Here's what I did and/or do.

1. I constantly ask trusted friends and family members if I was blundering in social situations. I asked my wife this evening, when our daughter had her boyfriend over for dinner. I didn't blunder. I asked anyway. I will ask during an event, especially if it lasts for hours. Ultimately when I blunder, I reprogram how I will respond when that situation arises again. While that could be a thousand little actions, I find I can generalize things, and that makes it easier.

2. Put yourself in tough social situations. I did fashion photography for 8 years as a hobby. I worked with 20+ models in the DC area, and did 2 shoots in NYC. Yes it was all about getting the photos, but to do that you focus your attention on the model. This book helped: "How to Win Friends & Influence People" by Dale Carnegie. Ultimately, the intimidatingly gorgeous woman in front of you and your camera is a regular human who comes from some place, has family and friends, and has interests. When you work with someone like that for 8 or so hours, you need to make her feel comfortable.

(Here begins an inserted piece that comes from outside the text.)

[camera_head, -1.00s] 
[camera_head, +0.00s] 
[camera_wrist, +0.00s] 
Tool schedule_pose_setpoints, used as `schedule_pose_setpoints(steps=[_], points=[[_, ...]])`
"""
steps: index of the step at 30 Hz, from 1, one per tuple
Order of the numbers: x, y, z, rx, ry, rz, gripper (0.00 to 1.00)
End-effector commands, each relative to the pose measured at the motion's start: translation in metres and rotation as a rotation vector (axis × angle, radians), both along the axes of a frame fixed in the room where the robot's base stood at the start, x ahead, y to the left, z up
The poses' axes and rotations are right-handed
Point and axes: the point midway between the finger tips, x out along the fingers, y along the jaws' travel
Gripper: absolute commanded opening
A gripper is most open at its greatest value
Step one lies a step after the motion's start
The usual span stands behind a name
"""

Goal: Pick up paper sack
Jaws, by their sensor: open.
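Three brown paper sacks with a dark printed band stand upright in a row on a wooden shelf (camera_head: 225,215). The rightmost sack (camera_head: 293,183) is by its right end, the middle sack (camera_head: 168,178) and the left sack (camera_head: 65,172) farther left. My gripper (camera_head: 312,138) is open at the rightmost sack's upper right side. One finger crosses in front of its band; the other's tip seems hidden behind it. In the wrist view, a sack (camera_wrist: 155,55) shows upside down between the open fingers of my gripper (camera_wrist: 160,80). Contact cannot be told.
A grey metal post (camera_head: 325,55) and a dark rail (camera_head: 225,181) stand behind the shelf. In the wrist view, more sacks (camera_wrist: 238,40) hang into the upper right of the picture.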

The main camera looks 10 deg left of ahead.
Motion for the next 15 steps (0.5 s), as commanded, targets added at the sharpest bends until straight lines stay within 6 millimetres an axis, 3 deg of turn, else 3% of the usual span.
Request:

3. Work with some successful and highly extraverted people, whether in business or in a volunteer situation. I was working with and being mentored by someone who owned the world. There were no limitations with him. He could go anywhere, do anything. Obviously he didn't actually own the world, but his presence said he did. This was in a volunteer situation. This person was very hard working, wealthy, an overall good person, but took no garbage from anyone. He was also very smart. Actually there were a couple others like him in that volunteer situation - power, money, capabilities, responsibilities, accomplishments. Learn from them.

Good luck! This is what I did. You'll always feel socially awkward, but if you work at it, you can power through it in the tough situations. Hope this helps!